Collect each line holding the string "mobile".

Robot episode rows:
╔══

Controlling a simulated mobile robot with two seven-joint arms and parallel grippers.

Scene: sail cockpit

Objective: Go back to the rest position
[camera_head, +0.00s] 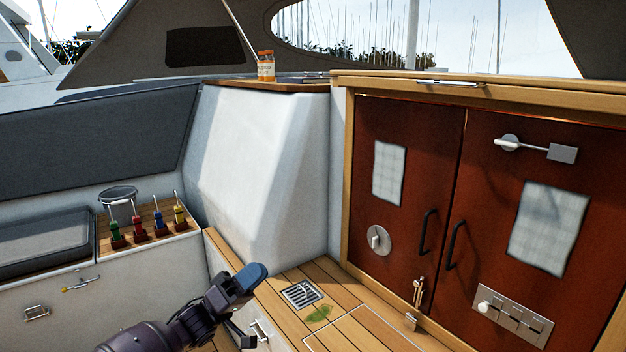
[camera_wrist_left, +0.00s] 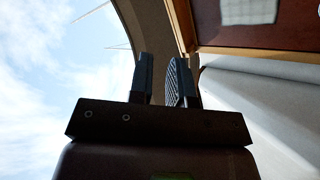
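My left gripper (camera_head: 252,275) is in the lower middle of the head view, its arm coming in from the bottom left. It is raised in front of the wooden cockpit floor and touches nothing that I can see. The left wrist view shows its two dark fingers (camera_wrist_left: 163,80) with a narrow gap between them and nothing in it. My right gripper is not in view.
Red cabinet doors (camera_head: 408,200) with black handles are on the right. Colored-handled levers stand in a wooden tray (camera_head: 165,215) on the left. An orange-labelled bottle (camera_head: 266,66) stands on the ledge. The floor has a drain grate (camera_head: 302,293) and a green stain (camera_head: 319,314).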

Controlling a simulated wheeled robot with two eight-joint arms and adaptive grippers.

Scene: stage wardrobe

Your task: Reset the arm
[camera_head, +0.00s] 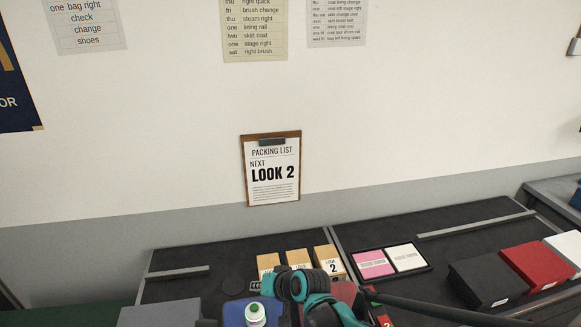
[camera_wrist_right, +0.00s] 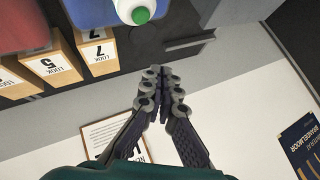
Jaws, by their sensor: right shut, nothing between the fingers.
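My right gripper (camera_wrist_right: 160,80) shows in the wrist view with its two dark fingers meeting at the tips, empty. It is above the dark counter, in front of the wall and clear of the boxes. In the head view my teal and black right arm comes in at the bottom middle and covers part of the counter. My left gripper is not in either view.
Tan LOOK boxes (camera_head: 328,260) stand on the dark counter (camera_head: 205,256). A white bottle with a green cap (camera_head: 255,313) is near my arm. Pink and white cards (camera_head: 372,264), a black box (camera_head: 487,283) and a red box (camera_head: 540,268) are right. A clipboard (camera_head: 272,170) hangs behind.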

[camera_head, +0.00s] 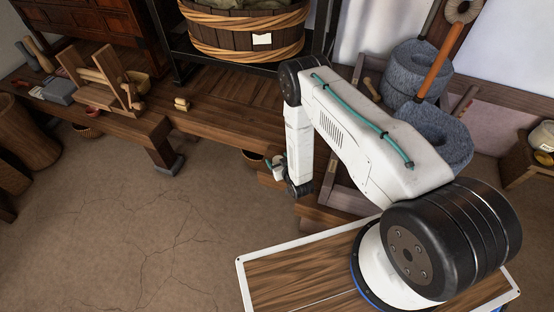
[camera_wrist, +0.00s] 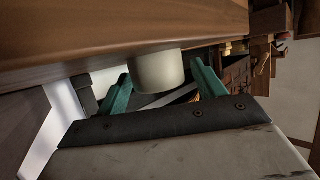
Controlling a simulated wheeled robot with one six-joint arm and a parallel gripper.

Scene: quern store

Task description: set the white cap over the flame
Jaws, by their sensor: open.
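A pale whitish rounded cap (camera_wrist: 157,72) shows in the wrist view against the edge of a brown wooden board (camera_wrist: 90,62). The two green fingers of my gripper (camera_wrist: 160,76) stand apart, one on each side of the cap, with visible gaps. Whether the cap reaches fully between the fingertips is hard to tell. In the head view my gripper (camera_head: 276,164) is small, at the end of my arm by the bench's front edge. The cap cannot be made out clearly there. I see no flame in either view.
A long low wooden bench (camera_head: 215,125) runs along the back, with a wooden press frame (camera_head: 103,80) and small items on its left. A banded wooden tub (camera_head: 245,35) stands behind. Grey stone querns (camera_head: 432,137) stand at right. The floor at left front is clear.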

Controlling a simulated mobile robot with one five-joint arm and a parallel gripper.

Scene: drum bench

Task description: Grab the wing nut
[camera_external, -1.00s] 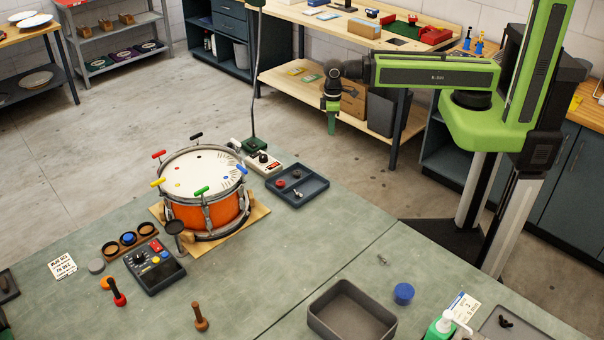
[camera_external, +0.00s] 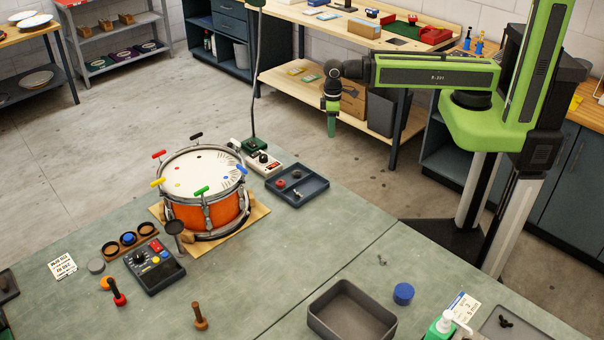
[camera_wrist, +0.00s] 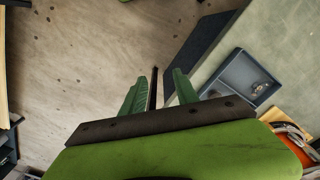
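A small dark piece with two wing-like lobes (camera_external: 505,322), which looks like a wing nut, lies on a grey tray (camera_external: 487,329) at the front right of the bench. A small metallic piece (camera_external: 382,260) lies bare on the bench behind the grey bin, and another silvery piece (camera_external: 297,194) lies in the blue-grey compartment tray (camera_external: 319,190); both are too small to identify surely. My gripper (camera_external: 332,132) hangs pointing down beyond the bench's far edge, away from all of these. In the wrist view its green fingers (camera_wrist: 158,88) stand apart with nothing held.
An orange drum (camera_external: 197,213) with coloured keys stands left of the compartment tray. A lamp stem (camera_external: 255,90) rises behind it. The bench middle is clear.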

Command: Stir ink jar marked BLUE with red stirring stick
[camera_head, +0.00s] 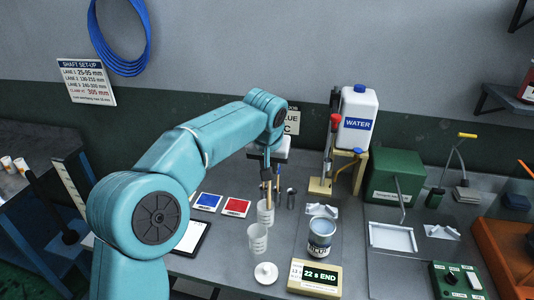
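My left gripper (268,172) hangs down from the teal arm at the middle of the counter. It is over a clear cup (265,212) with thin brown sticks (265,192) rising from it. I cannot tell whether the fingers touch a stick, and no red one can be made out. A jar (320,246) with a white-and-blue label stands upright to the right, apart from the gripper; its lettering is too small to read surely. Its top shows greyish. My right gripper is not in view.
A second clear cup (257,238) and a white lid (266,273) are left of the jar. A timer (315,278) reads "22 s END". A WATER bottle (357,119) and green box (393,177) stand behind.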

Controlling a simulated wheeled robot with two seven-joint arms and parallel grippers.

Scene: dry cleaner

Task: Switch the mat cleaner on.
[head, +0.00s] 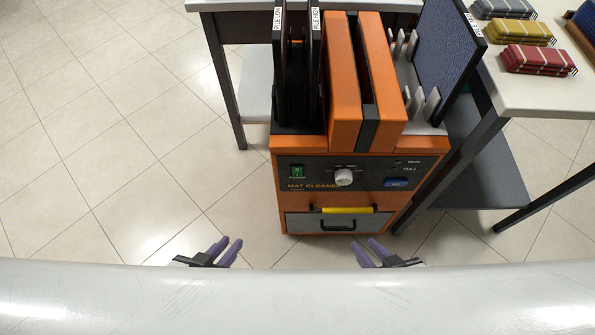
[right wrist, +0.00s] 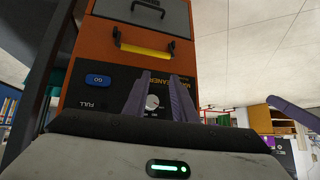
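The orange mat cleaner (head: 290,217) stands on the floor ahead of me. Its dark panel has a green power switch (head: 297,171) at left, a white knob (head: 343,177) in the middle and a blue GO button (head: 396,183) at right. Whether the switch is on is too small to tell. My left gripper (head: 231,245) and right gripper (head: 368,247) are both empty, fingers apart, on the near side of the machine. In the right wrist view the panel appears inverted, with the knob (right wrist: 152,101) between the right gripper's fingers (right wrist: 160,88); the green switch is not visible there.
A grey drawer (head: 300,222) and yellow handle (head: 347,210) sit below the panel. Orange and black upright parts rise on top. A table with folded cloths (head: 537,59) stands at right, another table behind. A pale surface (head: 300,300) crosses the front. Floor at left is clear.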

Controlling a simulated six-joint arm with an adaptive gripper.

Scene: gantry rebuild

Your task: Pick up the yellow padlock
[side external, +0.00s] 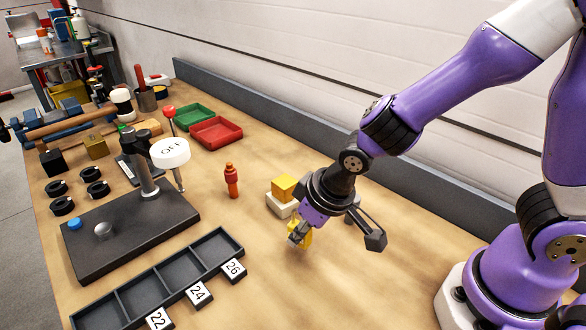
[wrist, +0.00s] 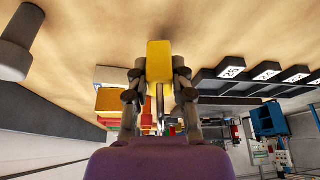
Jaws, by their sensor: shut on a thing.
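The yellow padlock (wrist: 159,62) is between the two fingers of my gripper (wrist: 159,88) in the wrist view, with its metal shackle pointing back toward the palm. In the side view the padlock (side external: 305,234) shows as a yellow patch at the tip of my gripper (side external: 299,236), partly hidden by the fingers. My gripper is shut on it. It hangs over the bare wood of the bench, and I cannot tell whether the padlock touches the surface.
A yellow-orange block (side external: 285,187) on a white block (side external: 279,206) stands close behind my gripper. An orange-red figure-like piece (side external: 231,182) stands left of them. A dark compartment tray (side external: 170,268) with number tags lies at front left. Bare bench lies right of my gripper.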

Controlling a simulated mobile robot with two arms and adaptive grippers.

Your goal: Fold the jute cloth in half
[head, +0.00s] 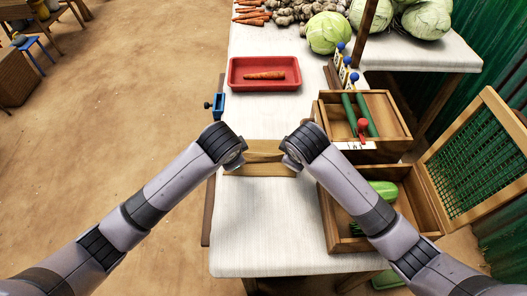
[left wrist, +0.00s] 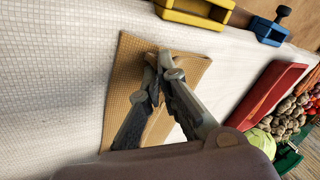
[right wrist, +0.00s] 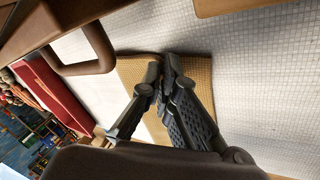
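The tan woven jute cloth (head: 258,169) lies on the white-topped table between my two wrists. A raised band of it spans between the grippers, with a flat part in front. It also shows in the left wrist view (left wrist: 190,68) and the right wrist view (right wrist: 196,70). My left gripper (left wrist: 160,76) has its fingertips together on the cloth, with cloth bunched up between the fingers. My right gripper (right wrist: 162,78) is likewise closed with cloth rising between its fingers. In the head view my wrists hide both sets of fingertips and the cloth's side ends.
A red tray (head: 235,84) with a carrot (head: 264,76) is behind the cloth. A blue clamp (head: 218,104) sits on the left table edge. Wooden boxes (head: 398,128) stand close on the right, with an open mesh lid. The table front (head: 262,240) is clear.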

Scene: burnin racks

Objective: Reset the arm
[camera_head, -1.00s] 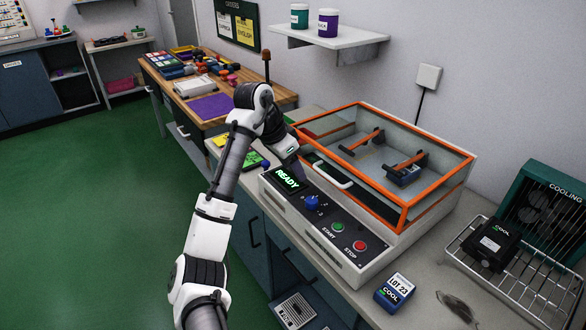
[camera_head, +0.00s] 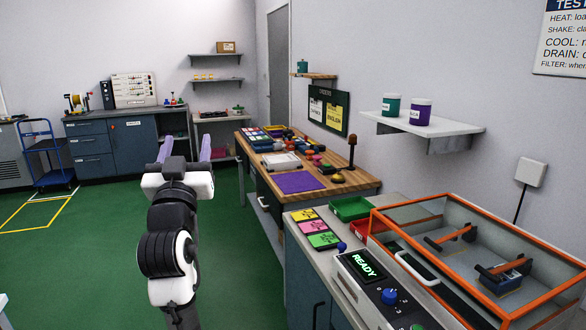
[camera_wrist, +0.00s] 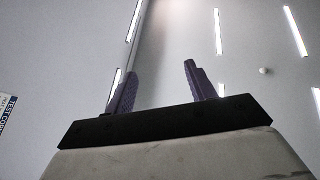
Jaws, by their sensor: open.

╚══

### The answer
Controlling a simulated mobile robot with two seven-joint arms and parallel grippers.
Controlling a simulated mobile robot with one five-joint arm and a parallel gripper.
Controlling a simulated mobile robot with two arms and adaptive grippers.

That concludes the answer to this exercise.